The Las Vegas police officer who accused his bosses of burying his scathing audit of Metro’s aviation unit has abruptly retired.

Lt. Gawain Guedry turned in his two weeks notice Friday morning, according to several police officials.

Guedry made waves earlier this year after he asked the Clark County district attorney’s office and the Nevada attorney general to review whether Metro brass covered up problems in the air unit in the wake of an officer’s death.

His announcement came just a few days after Guedry met with Clark County prosecutors about his accusations, according to officials. Guedry had asked prosecutors to investigate whether police officials broke any laws, although the substance of the meeting this week was unclear.

District Attorney Steve Wolfson was on vacation and unavailable for comment on Friday.

Guedry is also seeking whistleblower status under a Nevada law designed to protect peace officers who report “improper governmental action” by their employers. It’s unclear how his retirement could effect that standing.

The last two years of Guedry’s 26-year career at Metro saw the veteran supervisor entangled in a contentious battle involving the department’s troubled air unit.

Metro’s executive staff assigned Guedry, a former police pilot, and two other officers to audit the unit in 2012 after a pair of near-fatal helicopter crashes.

In May 2012, a rescue helicopter clipped a Red Rock Canyon wall with its rotor blade during a training mission, millimeters away from killing seven officers. And in September 2012, a $1 million helicopter was totaled after a crash during another training accident at the North Las Vegas Airport. Two pilots received minor injuries when the helicopter rolled over.

Guedry spent most of last year on that assignment, uncovering a decades-long “cowboy culture” of recklessness, according to several officials who saw his report.

But Metro brass pulled the plug on the investigation before it was finished, and Guedry spent most of this year fighting for the assessment to be made public.

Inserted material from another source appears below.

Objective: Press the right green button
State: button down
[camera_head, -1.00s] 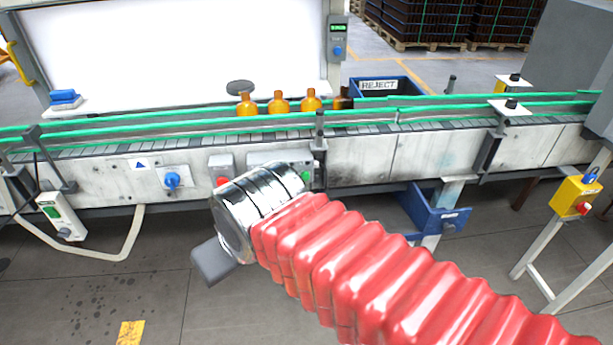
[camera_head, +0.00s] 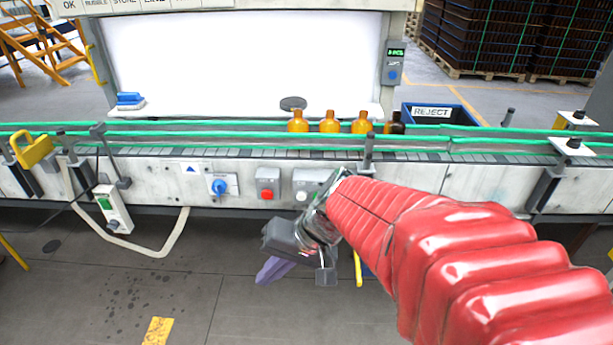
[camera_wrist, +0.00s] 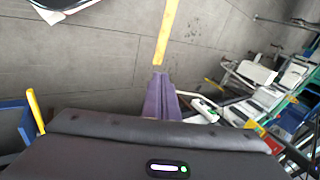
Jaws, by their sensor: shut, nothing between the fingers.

The unfinished, rushed report was emailed to Undersheriff Jim Dixon on July 22, 2013. In his email, Guedry gave a chilling warning.

“Our agency has been incredibly lucky thus far, in terms of not losing a single life to an aviation accident. That luck may not continue,” he wrote.

Search and rescue officer David VanBuskirk died just hours later after he fell from a hoist while rescuing a stranded hiker on Mount Charleston.

Metro officials have repeatedly refused to make Guedry’s 100-page report public, calling it a confidential draft, and instead released a short list of changes to the unit without any analysis of his findings.

But the findings in their report could prevent a tragedy similar to VanBuskirk’s accident, according to Guedry.

“Lives are at stake and any softening of the report or minimizing of the report’s findings place officers’ and citizens’ lives in danger,” Guedry’s union lawyer wrote in emails to prosecutors earlier this year.

Guedry has not publicly commented about his report, and it’s unclear whether that will change in retirement. He did not immediately respond to a call Friday seeking comment.